A cheerful and confident Barry relaxes with Franco at the 1971 Isle of Man TT, following the 125cc race scrutineering. He’d enjoyed the TT as a young spectator and paddock helper, and was looking to score some valuable points for his 125cc World title campaign, having taken third in the opening Grand Prix of the year at Salzburgring. However, while dad Franco was an ardent supporter of the TT, Barry’s happy mood soon changed, and what happened on the following days would see the start of a difficult relationship with the event.
Barry led the 1971 125cc TT in the early stages until he hit thick fog over the Mountain and eased off. Experiencing clutch problems, he crashed out at Quarter Bridge at the start of the second lap. In his own words, ‘The Mountain circuit didn’t frighten me in any way. I just couldn’t see the sense in riding around in the pissing rain completely on your own against the clock.’
While Barry’s dislike of the Isle of Man TT was well publicised, the opposite was true for his dad Franco, who loved the Mountain Course. He competed at the TT between 1950 and 1954, as well as at the Manx Grand Prix in 1955 and 1956, finishing all nine of his races to pick up nine finisher’s medals.
‘It used to make me laugh when people said I wasn’t a real road racer just because I didn’t race at the TT . . . I loved racing at Scarborough and you don’t get more of a road circuit than Scarborough.’ BARRY SHEENE
Despite his crash in the 125cc Isle of Man TT race, Barry still took part in the Production race the following day on a borrowed 250cc Crooks Suzuki. He again posted good times in practice, but during the race he suffered a speed wobble, and the seat, petrol tank, steering damper and battery all worked their way loose. He pulled in after one lap – and never raced at the TT again.
‘Some of the best races I’ve had have been after a good bedroom session.’ BARRY SHEENE
Barry on a Hi-Tac Suzuki T500 motorcycle in December 1971. The machine was the work of constructor Colin Seeley and Sheene rode it in 1972.
‘The support of the fans is really nice, it makes everything worthwhile, but I don’t think I’m anything special.’ BARRY SHEENE
The 1971 season saw Barry turn professional aged just 20. This meant that he could concentrate on his racing career – and travelling round the world and getting paid to race motorcycles was a far more attractive proposition than driving a lorry around Central London or giving out tickets as a car park attendant. His good looks, relatively young age and shoulder-length hair meant he stood out on the racing scene, and he was increasingly attracting the attention of fans and sponsors.
Barry enjoys a pre-race cigarette as he leaves the pits while legendary mechanic Nobby Clark (right) looks on.
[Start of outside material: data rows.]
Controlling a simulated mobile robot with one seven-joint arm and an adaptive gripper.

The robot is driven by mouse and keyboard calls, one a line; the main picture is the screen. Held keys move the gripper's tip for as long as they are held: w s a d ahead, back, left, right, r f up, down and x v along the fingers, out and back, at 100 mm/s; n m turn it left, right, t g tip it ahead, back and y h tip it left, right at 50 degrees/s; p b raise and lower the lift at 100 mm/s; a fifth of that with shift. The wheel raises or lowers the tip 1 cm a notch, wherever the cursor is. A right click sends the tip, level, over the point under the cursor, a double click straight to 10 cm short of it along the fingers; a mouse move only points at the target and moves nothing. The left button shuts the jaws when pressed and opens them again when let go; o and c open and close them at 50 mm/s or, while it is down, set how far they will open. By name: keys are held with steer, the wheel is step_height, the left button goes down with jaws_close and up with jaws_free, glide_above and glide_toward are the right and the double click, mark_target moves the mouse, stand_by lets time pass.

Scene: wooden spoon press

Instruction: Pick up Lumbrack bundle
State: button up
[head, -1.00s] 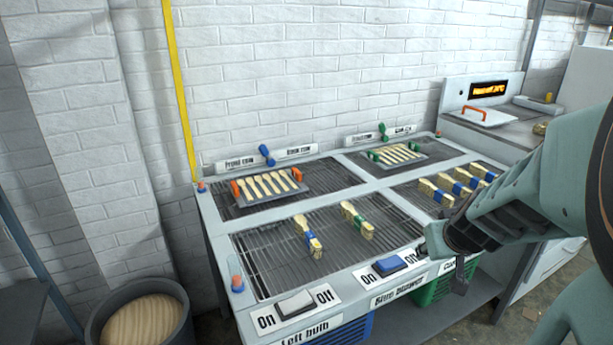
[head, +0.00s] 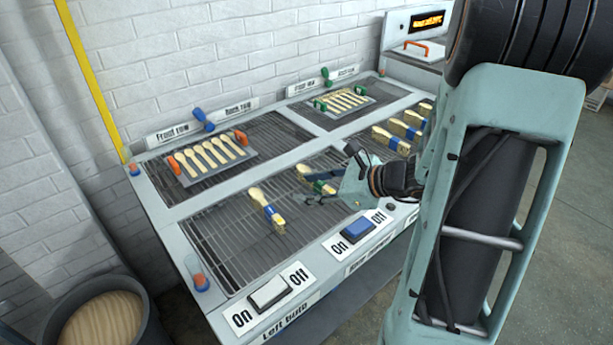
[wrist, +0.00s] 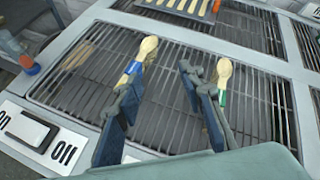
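Two spoon bundles lie on the front left rack: one with a blue band (head: 267,210) and one with a green band (head: 318,182). No readable label tells me which bundle is Lumbrack. My gripper (head: 332,180) is over this rack at the green-banded bundle and partly covers it. In the wrist view my gripper (wrist: 160,100) has its fingers apart with bare rack between them. The blue-banded bundle (wrist: 136,64) shows beside and beyond the left finger. The green-banded bundle (wrist: 223,84) is at the right finger, which partly hides it. I cannot tell whether they touch.
More banded bundles (head: 395,138) lie on the right rack. Trays of loose spoons with orange handles (head: 212,155) and green handles (head: 345,102) lie on the back racks. Switches (head: 268,292) line the front edge. A round bin (head: 112,318) stands at lower left.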

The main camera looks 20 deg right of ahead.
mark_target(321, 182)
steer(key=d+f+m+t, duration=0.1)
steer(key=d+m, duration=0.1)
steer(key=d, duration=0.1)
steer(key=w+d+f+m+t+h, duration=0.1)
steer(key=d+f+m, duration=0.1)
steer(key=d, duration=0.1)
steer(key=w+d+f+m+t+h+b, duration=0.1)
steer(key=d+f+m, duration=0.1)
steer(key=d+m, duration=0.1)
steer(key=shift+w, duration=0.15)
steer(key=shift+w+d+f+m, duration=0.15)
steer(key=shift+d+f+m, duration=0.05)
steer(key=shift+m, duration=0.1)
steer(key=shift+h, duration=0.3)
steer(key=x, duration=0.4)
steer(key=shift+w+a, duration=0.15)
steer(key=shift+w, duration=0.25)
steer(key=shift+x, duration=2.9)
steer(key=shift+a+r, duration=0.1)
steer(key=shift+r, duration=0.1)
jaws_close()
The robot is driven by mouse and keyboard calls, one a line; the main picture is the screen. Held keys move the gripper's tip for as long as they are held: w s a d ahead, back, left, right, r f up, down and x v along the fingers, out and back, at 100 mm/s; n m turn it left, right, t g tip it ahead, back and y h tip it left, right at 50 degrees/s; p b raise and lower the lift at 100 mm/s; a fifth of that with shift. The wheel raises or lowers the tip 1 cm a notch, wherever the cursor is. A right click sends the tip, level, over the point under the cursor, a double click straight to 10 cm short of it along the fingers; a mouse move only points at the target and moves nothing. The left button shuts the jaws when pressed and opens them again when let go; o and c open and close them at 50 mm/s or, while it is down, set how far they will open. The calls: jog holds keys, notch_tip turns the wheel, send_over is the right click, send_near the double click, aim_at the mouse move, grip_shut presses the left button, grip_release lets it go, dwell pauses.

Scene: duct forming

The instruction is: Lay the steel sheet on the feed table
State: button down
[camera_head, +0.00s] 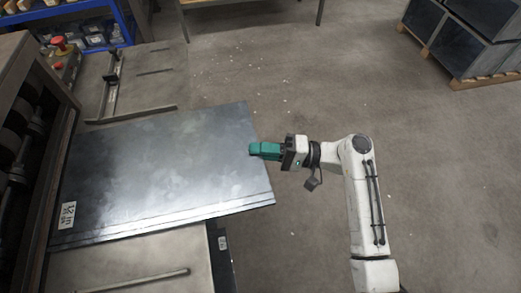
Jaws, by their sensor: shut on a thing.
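The steel sheet (160,165) is a flat, dark grey plate with a white label near its lower left corner. It lies over the feed table (130,272), parts of which show in front of and behind it. Its right end sticks out past the table's edge over the floor. I cannot tell whether its whole underside touches the table. My gripper (254,150), with green fingers, is shut on the sheet's right edge. The fingertips are small in this view, and the lower finger is hidden.
A machine with dark rollers (20,140) stands at the left, close to the sheet's left end. A red button (60,43) sits behind it. A blue shelf with bins (95,35) is at the back left. Dark crates on pallets (465,35) stand back right. The floor between is clear.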

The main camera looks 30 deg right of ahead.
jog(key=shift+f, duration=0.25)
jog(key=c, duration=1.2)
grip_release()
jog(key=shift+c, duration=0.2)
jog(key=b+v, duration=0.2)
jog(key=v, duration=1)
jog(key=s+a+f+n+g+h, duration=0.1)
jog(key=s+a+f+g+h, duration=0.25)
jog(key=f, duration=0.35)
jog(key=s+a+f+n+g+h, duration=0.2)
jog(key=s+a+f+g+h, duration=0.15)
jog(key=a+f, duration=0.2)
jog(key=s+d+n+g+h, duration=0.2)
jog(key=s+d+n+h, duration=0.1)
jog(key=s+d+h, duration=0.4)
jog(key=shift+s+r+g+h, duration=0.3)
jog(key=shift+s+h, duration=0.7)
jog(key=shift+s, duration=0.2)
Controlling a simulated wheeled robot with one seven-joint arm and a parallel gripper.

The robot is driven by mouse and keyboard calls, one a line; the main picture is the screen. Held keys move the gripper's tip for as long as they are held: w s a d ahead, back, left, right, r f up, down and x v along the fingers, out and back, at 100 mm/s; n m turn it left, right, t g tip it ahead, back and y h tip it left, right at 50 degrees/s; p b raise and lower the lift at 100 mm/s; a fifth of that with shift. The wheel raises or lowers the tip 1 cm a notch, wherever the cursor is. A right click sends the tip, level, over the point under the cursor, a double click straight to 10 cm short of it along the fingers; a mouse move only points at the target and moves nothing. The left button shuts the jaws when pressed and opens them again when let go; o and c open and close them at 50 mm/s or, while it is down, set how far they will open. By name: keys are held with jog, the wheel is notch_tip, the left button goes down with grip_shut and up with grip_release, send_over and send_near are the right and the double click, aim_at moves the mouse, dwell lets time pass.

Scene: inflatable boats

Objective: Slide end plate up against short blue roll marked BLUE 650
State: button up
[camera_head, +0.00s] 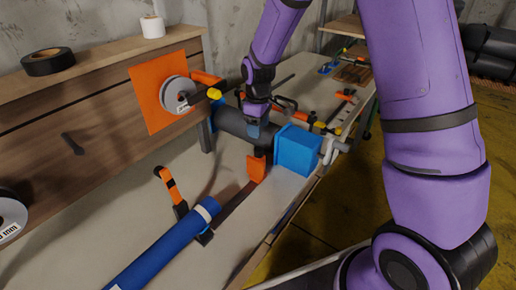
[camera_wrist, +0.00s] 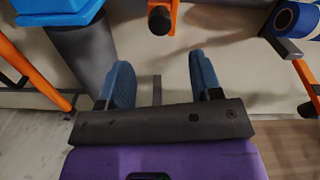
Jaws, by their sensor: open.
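A blue roll (camera_head: 160,250) with a white band near its far end lies on the bench in the lower head view. Its end shows at the top right of the wrist view (camera_wrist: 295,18). No BLUE 650 marking is readable. I cannot tell for sure which part is the end plate; an orange upright stop (camera_head: 257,168) on a dark rail (camera_head: 238,205) stands beyond the blue roll's banded end, apart from it. My gripper (camera_head: 256,130) is above the bench by the grey roll. In the wrist view its blue fingers (camera_wrist: 158,65) are apart with nothing held between them.
A grey roll (camera_head: 236,122) and a blue block (camera_head: 297,152) are close to my gripper. An orange and black clamp (camera_head: 170,187) stands left of the rail. An orange square plate (camera_head: 149,95) leans by the wooden drawer unit. Bare bench (camera_head: 95,215) lies left.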

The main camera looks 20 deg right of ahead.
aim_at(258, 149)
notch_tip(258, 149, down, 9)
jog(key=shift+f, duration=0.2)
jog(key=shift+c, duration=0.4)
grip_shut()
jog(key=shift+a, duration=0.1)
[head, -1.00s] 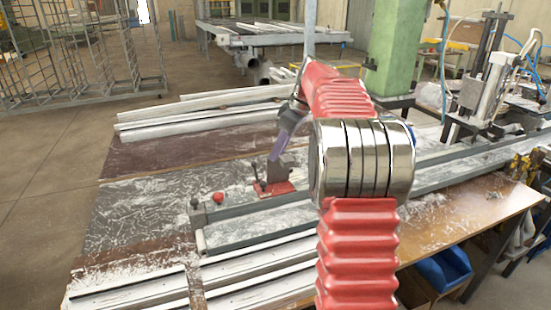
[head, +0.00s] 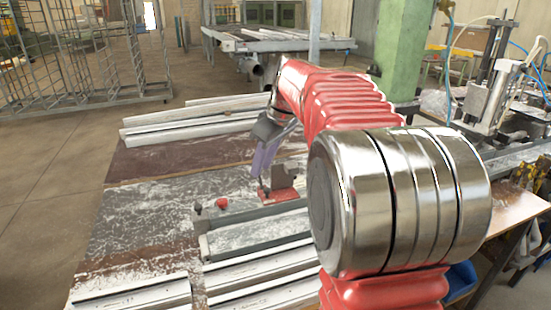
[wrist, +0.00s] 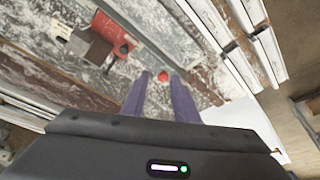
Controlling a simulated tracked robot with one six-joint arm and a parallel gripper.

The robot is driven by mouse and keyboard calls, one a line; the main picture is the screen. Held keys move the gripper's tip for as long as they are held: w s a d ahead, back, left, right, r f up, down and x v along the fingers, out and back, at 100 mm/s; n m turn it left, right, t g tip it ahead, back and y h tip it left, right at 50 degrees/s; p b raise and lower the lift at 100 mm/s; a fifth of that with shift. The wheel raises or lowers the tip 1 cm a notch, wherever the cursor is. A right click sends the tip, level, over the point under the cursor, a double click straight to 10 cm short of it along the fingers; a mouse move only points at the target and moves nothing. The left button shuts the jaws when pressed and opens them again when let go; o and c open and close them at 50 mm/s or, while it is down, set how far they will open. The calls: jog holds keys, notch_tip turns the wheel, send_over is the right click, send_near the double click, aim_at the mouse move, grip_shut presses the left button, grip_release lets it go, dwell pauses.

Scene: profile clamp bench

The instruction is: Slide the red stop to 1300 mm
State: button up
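The red stop (head: 284,195) has a red base with a grey block on it and sits on the long grey rail of the bench. In the wrist view the stop (wrist: 113,34) is at the upper left, with a dark lever pointing towards my fingers. My gripper (head: 257,174) hangs just left of the stop in the head view, its purple fingers pointing down. I cannot read any millimetre scale.
White profiles (head: 190,124) lie behind, and more (head: 135,293) lie in front. A clamp machine (head: 491,95) stands at the right. My arm hides the rail's middle.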

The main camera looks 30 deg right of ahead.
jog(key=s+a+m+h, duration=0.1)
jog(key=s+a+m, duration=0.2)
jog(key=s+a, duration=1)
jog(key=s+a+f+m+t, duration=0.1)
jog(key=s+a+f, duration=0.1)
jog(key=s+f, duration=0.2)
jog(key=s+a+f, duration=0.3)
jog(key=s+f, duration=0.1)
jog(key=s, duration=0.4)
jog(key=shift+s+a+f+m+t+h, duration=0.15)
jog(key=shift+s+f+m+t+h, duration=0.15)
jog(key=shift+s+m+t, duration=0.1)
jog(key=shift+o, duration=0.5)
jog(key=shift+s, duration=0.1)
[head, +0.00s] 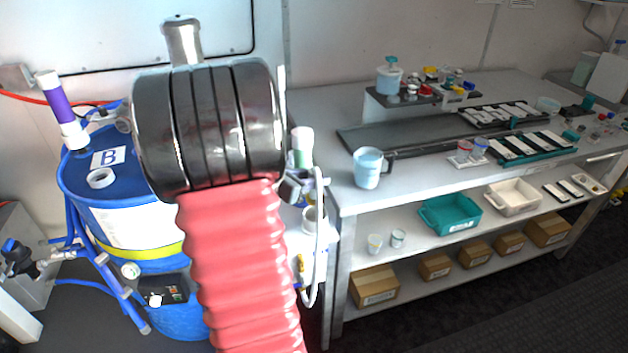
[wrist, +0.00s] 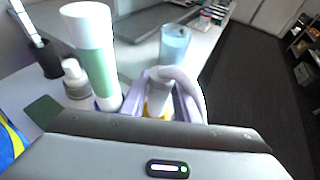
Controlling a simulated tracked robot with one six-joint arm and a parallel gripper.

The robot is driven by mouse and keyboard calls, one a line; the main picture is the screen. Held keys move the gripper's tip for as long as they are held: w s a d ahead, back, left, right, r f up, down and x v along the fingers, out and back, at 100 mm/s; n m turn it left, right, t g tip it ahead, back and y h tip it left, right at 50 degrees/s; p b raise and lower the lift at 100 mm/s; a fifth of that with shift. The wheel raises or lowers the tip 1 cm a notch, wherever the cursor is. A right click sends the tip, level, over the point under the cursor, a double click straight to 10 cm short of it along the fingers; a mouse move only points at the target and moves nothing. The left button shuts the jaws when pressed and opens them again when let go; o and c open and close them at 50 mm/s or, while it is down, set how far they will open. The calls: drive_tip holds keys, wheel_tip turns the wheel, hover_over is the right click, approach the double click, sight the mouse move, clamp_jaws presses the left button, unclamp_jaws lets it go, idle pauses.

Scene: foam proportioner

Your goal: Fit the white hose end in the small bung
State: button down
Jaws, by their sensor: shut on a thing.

In 1972 Sheene signed to ride a works Yamaha YZ635 in the 250cc World Championship under French importer Sonauto’s banner. At the beginning of the year, Barry was the hottest property in motorcycle racing, but a combination of complacency, loss of form and unreliable machinery meant this was a year to forget. He should have been challenging for the 250cc and 350cc World titles, but his only points all year were a third and a fourth on the 250 in two Grands Prix, Spain and Austria.
1972 was a season when nothing went right, but 1973 was a year that put Barry’s career firmly back on track. It was the beginning of a seven-year period as a works Suzuki rider and in that first season Sheene targeted three titles – the FIM Formula 750 Championship and Britain’s two most prestigious national championships, the MCN Superbike and ShellSport 500. Barry won the newly formed Formula 750 European Championship while his success in the 1973 Shellsport series can be seen by the number of stars adorning the side of his motorcycle. Winning riders were given one for every victory in the event.
Barry was given two machines by Suzuki for 1973 – an air-cooled TR500 and a three-cylinder water-cooled TR750. Both bikes were developed from road bikes, but they were housed in frames built by chassis specialist and former sidecar champion Colin Seeley. The superior handling of the bikes, combined with Barry’s own mechanical skills, ensured the partnership was a success: the Seeley-framed TR750 triple, seen here, gave Barry victory in both the FIM F750 Championship and MCN Superbike series.
‘In 1973 the works Suzukis were feeling right; I was beginning to feel right; and I sensed there might be something good at last happening for me.’ BARRY SHEENE
As Barry’s career gained momentum, his earnings as a professional racer began to improve, and by the end of the 1972 season he had enough money to move out of London. He eventually settled on Ashwood Hall, a six-bedroom country farmhouse near Wisbech in Cambridgeshire. Although in need of renovation, it had its own grounds and an apple orchard, and – crucially for Barry – it was big enough to provide a home for both him and his parents, Franco and Iris.
By his own admission, Barry put his parents through hell as a rebellious teenager. As he got older, though, his bond with them grew: not only were they always by his side at a race meeting, they also shared a home with him. So whenever Barry moved house, Franco and Iris always went with him. His dad’s expertise with machinery has been well documented and he was vital in giving set-up advice throughout Barry’s career, but equally important was his relationship with his mother. Their bond was incredibly tight right up until she passed away in June 1991, which left him distraught. So keenly did he feel her loss, sister Maggie felt it was ‘something he never really got over’.